YOUR OBJECTIVE :: Pull every "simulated" line out of the data below.

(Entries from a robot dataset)

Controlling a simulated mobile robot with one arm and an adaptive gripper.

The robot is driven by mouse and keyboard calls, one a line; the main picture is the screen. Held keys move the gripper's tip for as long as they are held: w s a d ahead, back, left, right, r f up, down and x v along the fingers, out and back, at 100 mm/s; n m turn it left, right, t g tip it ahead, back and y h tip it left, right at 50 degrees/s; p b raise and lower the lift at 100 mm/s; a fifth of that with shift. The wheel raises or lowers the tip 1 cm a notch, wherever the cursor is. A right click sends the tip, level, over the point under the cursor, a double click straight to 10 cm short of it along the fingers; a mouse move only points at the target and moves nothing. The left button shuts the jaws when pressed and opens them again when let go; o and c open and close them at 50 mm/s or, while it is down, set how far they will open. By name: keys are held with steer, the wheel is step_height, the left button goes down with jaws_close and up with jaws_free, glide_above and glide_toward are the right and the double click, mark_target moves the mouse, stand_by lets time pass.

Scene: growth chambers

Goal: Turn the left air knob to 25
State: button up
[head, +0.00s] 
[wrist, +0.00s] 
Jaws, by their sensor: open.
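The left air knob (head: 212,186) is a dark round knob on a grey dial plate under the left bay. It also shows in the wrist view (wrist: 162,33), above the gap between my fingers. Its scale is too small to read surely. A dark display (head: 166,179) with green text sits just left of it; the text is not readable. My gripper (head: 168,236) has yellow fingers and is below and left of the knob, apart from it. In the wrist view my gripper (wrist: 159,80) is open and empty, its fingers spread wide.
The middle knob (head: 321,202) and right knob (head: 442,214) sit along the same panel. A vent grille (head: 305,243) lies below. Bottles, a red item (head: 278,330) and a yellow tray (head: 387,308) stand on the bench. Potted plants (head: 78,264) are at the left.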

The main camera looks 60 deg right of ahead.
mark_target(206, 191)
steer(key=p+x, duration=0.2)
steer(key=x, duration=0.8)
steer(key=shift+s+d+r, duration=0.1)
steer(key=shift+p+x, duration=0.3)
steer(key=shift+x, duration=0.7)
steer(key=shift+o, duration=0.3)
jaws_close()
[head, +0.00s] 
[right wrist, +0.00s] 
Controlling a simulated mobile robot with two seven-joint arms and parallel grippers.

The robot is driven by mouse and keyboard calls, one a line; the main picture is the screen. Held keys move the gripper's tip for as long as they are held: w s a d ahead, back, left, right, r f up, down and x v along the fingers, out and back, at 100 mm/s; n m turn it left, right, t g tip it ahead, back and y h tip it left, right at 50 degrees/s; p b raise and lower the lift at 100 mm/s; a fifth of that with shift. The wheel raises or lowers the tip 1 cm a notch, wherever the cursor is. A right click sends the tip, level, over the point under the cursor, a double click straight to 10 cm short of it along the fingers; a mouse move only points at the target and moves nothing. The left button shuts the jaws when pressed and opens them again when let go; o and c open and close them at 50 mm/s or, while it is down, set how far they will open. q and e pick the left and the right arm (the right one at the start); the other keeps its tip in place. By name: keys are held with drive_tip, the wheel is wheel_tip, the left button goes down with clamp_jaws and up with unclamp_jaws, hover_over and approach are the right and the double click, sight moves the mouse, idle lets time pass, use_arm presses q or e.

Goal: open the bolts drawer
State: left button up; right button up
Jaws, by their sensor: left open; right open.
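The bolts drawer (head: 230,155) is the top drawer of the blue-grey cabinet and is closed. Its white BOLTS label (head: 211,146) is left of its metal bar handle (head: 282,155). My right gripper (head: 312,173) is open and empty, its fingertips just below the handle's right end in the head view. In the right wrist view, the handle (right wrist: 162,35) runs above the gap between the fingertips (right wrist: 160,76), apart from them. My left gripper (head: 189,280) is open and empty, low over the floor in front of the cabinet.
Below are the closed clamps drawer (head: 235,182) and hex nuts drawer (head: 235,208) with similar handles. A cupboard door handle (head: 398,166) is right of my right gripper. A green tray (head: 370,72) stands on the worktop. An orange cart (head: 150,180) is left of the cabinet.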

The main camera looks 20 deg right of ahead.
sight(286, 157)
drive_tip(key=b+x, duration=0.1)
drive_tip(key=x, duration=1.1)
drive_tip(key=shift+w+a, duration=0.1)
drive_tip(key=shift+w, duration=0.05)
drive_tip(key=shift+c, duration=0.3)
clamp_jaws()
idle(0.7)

RESPONSE ::
Controlling a simulated mobile robot with one arm and an adaptive gripper.
Controlling a simulated mobile robot with two seven-joint arms and parallel grippers.

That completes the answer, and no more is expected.